Cependant, dans le même temps, l’organisation internationale reconnaît que la mondialisation se marque par une inégalité croissante entre les plus riches et les plus pauvres. Ce constat vaut pour presque tous les pays de l’OCDE, mais l’écart entre ces deux extrémités varie (cf. tableau).

L’Union européenne a commencé à prendre la mesure du problème et veut aujourd’hui assumer en interne ses exigences en matière de politique commerciale : consciente que celles-ci peuvent accélérer les restructurations et les licenciements en Europe, elle entend apporter une aide financière temporaire aux travailleurs victimes de la mondialisation pour les aider à se former, leur apporter un complément de revenus, etc. Le nouveau Fonds d’ajustement à la mondialisation n’est certes pas richement doté (500 millions d’euros), mais c’est un premier pas qu’il ne faut pas sous-estimer. Après tout, lorsqu’il voit le jour en 1974, le Fonds européen de développement régional apportant des aides européennes aux régions en mutations industrielles et en reconversion représentait 2 250 millions d’écu pour une période de trois années. Aujourd’hui, il est l’un des principaux instruments de la politique régionale qui mobilisent un peu plus de 300 milliards d’euros pour la période 2007-2013.

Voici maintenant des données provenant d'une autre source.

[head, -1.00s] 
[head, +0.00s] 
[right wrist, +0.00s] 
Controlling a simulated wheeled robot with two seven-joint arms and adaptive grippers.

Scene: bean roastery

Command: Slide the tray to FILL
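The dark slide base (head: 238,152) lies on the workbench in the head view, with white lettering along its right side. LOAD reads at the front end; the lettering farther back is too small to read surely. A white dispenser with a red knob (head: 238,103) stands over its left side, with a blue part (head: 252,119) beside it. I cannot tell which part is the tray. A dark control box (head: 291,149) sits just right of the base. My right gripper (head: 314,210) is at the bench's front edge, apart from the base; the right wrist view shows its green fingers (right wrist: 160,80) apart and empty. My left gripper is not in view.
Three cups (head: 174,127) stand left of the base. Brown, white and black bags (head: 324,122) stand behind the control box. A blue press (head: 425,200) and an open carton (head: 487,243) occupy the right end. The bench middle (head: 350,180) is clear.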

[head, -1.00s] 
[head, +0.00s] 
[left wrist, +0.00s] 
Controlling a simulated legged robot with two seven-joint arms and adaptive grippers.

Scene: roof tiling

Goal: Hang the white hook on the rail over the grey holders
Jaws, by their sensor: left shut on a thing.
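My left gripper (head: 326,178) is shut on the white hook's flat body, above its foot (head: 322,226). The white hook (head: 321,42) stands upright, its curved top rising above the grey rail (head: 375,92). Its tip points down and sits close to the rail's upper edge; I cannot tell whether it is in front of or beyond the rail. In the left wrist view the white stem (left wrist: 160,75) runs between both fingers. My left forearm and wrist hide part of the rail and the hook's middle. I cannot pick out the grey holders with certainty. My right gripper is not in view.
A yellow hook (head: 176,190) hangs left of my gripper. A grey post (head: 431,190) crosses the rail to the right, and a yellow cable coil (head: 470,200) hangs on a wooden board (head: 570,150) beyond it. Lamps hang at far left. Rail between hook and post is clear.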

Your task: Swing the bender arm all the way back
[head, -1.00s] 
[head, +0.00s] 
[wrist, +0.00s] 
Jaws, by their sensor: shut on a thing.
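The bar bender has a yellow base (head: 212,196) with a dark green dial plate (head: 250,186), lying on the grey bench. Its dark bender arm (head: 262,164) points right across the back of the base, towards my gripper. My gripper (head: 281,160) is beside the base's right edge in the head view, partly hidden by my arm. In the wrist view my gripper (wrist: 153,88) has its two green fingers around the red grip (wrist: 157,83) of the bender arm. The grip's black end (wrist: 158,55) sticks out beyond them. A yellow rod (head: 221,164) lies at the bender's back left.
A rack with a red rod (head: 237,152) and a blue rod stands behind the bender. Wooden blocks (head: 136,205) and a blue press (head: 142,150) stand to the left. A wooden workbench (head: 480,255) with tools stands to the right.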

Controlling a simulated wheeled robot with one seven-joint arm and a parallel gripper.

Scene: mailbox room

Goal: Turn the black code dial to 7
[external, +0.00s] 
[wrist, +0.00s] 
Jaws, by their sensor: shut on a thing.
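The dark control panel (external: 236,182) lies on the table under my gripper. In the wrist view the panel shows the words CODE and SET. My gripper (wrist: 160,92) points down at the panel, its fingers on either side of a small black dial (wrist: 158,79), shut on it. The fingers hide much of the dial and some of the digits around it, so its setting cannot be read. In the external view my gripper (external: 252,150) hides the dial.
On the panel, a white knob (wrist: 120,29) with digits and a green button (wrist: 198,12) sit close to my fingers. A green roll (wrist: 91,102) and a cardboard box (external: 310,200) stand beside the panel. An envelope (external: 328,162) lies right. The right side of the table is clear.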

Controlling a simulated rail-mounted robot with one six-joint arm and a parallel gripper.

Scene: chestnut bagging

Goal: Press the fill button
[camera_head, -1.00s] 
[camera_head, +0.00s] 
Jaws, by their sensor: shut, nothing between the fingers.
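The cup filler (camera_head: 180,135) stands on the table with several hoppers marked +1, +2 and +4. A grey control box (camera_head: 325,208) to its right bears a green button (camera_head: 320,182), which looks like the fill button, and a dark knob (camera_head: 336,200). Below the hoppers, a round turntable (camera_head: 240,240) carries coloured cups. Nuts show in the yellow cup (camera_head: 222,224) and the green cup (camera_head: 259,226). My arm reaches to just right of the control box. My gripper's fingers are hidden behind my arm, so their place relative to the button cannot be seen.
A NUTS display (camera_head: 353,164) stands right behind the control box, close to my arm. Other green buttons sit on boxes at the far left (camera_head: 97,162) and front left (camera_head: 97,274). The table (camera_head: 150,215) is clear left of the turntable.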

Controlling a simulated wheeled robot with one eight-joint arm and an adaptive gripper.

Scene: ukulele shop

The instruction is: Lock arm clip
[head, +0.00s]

Bien entendu, les disparités croissantes ne sont pas intégralement imputables à la mondialisation. Les Etats mènent des politiques de redistribution et des politiques fiscales qui affectent le revenu disponible des individus.

Ainsi, en République tchèque, l’entrée en vigueur d’un impôt à taux unique (flat tax) à des fins de compétitivité sera financé par une hausse de la TVA et une forte restriction budgétaire frappant les dépenses sociales.

Des facteurs « exogènes » peuvent avoir joué comme en Hongrie et en Pologne, les deux pays où les écarts ont été les plus prononcés et qui font figure avec les Etats-Unis de pays les plus inégalitaires. Comme la République tchèque où les inégalités sont pourtant, à ce jour, moins criantes, ces pays ont enduré quinze années de profondes réformes socio-économiques pour s’adapter à la chute du bloc soviétique et se préparer à l’adhésion à l’UE dont un des critères d’adhésion (Copenhague) est une économie de marché compétitive, ce qui a impliqué des restructurations douloureuses et des vagues de licenciements collectifs qui ont laissé une partie de la population sur le carreau.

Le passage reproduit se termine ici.